The Taliban Are Racing to Kabul Because They Fight the Afghan Way — With Arms Wide Open — Something the US Never Learned

 

Over the last month or so we have seen several reports out of Afghanistan registering the shock of the Americans, the Afghani government, and even the Taliban itself with the speed at which the Taliban forces have captured the Afghani countryside.

I am surprised with this surprise. Last year I wrote a book review of sorts of Dexter Filkins’ Forever War, a 2006 on the ground account of combat in Afghanistan and Iraq over the preceding eight years. Here is how Filkins describes the the nature of warfare he witnessed the first time the Taliban tried to seize control of the entire country–and the first time they were defeated.
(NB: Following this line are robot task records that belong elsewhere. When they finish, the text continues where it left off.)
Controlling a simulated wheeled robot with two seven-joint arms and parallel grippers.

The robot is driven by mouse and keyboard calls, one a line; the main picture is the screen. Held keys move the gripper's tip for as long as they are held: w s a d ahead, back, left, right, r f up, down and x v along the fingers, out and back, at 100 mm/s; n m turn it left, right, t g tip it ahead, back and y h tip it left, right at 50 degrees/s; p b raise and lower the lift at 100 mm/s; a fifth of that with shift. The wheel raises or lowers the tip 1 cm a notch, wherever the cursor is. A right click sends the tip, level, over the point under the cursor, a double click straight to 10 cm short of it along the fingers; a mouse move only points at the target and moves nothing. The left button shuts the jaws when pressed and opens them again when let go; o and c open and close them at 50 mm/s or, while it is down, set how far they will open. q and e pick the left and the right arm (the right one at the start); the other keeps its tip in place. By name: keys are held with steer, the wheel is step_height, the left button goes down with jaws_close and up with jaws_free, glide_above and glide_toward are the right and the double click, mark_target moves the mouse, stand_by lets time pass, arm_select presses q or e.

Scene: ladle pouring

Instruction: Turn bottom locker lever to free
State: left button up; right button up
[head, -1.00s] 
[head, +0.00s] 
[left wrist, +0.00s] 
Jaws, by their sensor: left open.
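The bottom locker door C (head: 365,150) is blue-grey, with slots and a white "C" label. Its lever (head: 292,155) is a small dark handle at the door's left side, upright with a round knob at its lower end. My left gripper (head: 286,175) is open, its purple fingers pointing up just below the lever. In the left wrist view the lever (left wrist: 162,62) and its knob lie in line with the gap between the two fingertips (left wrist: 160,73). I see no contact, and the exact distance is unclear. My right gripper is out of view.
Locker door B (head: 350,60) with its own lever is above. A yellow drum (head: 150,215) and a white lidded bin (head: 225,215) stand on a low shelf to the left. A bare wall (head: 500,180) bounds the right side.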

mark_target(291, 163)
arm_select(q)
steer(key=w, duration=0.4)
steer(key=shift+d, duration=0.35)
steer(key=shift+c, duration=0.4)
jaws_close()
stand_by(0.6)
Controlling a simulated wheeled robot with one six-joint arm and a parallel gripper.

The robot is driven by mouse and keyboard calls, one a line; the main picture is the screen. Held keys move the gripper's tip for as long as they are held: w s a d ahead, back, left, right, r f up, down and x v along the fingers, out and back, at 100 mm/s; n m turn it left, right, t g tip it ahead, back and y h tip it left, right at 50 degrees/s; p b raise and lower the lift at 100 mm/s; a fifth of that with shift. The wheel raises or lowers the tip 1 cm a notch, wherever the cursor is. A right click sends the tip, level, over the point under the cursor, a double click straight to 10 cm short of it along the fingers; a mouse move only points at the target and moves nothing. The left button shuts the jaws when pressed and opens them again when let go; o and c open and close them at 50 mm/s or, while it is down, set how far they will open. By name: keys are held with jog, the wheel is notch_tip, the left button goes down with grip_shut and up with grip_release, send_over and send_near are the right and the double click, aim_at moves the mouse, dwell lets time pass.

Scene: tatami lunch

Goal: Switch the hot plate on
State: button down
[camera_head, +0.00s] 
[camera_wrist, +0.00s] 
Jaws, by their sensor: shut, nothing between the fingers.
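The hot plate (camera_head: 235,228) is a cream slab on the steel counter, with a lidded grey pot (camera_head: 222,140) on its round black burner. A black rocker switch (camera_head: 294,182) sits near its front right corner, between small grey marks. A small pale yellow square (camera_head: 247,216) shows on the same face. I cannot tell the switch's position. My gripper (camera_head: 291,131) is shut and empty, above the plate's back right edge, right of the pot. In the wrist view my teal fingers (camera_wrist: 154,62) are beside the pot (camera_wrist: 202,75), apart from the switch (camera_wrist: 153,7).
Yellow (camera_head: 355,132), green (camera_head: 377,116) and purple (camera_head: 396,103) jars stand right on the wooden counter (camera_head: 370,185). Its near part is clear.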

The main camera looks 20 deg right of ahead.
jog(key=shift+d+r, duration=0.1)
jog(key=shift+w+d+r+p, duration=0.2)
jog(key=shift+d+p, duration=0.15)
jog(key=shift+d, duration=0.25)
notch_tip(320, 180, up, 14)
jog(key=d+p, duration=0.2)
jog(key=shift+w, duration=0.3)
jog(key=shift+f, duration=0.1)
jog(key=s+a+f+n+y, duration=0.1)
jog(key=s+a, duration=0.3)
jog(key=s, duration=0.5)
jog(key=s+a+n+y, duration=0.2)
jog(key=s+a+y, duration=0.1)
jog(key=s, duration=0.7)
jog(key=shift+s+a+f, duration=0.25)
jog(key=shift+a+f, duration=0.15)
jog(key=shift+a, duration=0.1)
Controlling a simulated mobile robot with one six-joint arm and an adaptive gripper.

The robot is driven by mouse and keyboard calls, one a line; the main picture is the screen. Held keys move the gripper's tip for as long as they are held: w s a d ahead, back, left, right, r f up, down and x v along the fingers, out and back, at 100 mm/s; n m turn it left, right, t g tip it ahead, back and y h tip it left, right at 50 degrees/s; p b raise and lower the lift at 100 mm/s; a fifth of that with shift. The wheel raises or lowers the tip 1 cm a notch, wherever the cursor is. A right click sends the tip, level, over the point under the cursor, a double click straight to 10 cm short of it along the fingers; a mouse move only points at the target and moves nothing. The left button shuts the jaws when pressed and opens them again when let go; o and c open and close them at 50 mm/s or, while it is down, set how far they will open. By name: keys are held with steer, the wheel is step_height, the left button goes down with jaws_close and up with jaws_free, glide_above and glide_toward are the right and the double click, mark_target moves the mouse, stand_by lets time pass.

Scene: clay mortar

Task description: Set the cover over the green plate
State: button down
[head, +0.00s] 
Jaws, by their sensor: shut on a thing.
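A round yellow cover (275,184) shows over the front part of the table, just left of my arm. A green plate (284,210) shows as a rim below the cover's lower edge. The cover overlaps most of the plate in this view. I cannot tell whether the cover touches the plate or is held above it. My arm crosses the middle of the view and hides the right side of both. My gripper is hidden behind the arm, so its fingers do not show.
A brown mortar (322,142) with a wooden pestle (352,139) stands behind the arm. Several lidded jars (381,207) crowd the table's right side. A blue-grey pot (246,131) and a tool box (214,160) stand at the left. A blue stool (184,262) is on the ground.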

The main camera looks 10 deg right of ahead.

People fought in Afghanistan, and people died, but not always in the obvious way. They had been fighting for so long, twenty-three years then, that by the time the Americans arrived the Afghans had developed an elaborate set of rules designed to spare as many fighters as they could. So the war could go on forever.

Men fought, men switched sides, men lined up and fought again. War in Afghanistan often seemed like a game of pickup basketball, a contest among friends, a tournament where you never knew which team you’d be on when the next game got under way. Shirts today, skins tomorrow.

On Tuesday, you might be part of a fearsome Taliban regiment, running into a minefield. And on Wednesday you might be manning a checkpoint for some gang of the Northern Alliance. By Thursday you could be back with the Talibs again, holding up your Kalashnikov and promising to wage jihad forever. War was serious in Afghanistan, but not that serious. It was part of everyday life. It was a job. Only the civilians seemed to lose.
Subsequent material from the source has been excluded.